Anomalous node localization and impact scope quantification in power system fault links using graph attention network with cascading failure propagation model
摘要
Rapid and accurate fault localization and impact quantification are critical for preventing cascading failures in modern power grids. Traditional time-domain simulations suffer from high computational latency, while purely data-driven deep learning models lack physical interpretability and are prone to over-smoothing. This paper proposes a novel physics-informed dual-stage graph neural network (GNN) framework for real-time grid anomaly analysis. In the first stage, a degree-biased multi-head Graph Attention Network (GAT) is developed to pinpoint the fault source, effectively disentangling complex features under multiple concurrent faults. In the second stage, a Cascading Failure Propagation Model (CFPM) is explicitly embedded into the GNN’s message-passing mechanism as a physical regularization term. This physical prior forces the network to quantify the impact scope along actual power flow trajectories rather than mere topological hop counts. Extensive experiments on a hybrid dataset—comprising 15,000 simulated samples from the IEEE 118-bus system and 5,200 real-world SCADA/PMU records—demonstrate the framework’s superiority.
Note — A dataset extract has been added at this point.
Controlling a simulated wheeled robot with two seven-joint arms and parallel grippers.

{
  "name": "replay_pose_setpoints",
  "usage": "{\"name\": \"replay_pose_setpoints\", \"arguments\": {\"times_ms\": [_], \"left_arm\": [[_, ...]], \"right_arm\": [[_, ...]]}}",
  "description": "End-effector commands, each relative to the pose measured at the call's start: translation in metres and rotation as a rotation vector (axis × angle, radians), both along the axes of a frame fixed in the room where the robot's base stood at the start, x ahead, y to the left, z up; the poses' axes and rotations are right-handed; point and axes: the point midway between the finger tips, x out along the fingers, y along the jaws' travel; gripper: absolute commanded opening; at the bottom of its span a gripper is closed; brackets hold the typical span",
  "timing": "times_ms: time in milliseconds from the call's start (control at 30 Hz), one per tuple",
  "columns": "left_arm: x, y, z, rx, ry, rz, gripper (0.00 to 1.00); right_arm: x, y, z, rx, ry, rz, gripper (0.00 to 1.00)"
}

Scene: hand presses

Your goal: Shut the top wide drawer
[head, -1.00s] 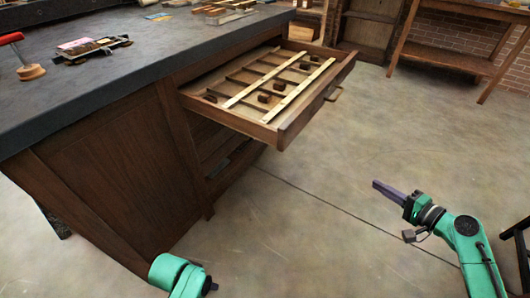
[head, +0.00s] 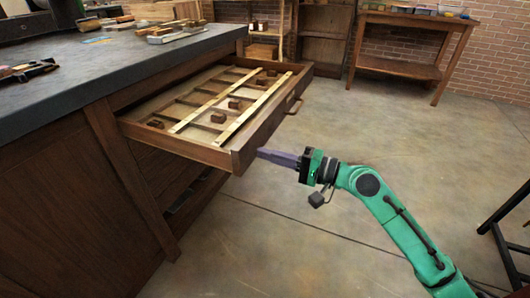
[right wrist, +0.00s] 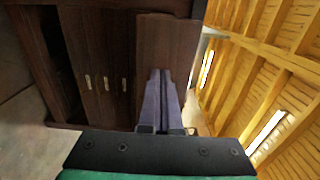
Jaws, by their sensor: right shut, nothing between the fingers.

The proposed method achieves a fault localization accuracy of 96.84%, outperforming traditional temporal models by 21%. Furthermore, the physics-informed regularization reduces the impact prediction root mean square error (RMSE) by 34% and delineates the impact boundary with an Intersection over Union (IoU) of 0.88. With an end-to-end inference time of merely 18 milliseconds on a provincial-level grid topology, the proposed framework provides a highly interpretable, ultra-low-latency solution for online grid dispatching and proactive defense.